Cable One has officially closed on its $735 million purchase of Sikeston, Missouri-based cable operator NewWave Communications.
The all-cash deal was originally announced in January, expanding Phoenix-based Cable One’s footprint by 214,000 residential subscribers in non-urban areas of Arkansas, Illinois, Indiana, Louisiana, Mississippi, Missouri and Texas. NewWave also touts 31,000 business subscribers and 428,000 residential passings.
The merger of Cable One and NewWave creates a cable company serving more than 1.2 million primary service units in 21 states.
“Our acquisition of NewWave is extremely positive for our customers, our associates and our shareholders,” said Julie Laulis, president and CEO of Cable ONE, in a statement. “I am pleased to welcome the NewWave teams from around the country to Cable One as we work together to integrate and deliver on our financial objectives.”

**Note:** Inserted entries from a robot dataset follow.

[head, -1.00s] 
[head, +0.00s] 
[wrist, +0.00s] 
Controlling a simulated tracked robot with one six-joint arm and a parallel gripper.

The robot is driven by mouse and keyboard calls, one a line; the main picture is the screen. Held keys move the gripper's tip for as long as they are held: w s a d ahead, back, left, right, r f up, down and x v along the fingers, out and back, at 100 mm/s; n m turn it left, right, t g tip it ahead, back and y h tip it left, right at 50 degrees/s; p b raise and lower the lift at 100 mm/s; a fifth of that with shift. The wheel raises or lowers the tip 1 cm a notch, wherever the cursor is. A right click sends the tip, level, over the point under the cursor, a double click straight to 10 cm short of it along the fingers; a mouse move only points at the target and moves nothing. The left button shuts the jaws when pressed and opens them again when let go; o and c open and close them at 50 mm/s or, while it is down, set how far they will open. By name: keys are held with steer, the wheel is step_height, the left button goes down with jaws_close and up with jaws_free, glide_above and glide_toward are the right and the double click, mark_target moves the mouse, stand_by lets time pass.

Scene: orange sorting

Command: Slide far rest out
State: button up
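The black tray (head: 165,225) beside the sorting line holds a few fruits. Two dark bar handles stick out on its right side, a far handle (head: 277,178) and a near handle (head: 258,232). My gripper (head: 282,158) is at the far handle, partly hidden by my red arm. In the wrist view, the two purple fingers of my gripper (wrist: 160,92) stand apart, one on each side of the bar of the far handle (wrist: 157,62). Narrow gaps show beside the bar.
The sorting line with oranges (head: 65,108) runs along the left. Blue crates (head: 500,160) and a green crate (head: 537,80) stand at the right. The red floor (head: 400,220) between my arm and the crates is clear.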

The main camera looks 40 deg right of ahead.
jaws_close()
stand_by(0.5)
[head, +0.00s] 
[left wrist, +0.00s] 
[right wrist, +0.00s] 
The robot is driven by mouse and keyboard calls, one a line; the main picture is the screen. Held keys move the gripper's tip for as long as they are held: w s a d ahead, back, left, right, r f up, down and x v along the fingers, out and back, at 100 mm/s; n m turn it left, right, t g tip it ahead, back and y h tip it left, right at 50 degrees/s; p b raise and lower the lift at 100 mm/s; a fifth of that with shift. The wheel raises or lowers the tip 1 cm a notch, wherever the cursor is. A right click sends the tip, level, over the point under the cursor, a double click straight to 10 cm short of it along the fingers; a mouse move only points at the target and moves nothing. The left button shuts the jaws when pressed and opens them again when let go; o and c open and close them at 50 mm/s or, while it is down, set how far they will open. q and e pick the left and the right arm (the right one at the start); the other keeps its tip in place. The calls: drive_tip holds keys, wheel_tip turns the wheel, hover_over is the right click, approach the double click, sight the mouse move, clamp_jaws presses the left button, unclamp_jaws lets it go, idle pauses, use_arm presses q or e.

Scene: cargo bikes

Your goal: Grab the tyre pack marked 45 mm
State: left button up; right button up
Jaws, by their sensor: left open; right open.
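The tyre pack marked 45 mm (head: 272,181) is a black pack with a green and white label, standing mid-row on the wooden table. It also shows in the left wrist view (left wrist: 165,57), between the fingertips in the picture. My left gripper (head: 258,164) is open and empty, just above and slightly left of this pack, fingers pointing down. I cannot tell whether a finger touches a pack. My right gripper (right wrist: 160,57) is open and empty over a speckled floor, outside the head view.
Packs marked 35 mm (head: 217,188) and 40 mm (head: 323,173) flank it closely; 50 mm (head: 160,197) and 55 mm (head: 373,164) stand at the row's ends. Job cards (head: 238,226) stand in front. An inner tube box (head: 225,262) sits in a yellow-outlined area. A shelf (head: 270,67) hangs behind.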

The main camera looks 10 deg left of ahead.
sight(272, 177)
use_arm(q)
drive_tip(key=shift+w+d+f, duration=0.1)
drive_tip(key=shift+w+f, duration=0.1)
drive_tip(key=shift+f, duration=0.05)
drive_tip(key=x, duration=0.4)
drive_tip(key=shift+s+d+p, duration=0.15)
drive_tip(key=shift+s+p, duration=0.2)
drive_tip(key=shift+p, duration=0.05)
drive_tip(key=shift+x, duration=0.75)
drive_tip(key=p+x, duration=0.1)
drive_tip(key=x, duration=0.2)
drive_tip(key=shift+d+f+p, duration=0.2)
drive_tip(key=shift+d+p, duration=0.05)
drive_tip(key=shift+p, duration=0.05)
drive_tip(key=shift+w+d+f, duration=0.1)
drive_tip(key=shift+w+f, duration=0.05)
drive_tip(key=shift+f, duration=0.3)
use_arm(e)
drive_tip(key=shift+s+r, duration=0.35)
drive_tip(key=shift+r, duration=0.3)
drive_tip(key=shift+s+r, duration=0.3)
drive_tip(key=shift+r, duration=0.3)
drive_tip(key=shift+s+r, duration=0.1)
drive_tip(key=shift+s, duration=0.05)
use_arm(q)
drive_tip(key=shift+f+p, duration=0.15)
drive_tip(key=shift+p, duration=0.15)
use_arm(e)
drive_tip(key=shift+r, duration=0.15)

The deal is valued at 11.5 times New Wave’s $64 million annualized cash flow for the fourth quarter—before cost synergies, etc. (The valuation methodology is explained in all its complicated glory here in the press release.)
Cable One said it will finance the deal with $650 million of senior secured loans and cash on hand.
Indeed, perhaps the biggest surprise in Cable One's announcement isn’t that they are buying rather than selling. It is that the $735M transaction is all cash, Moffett noted.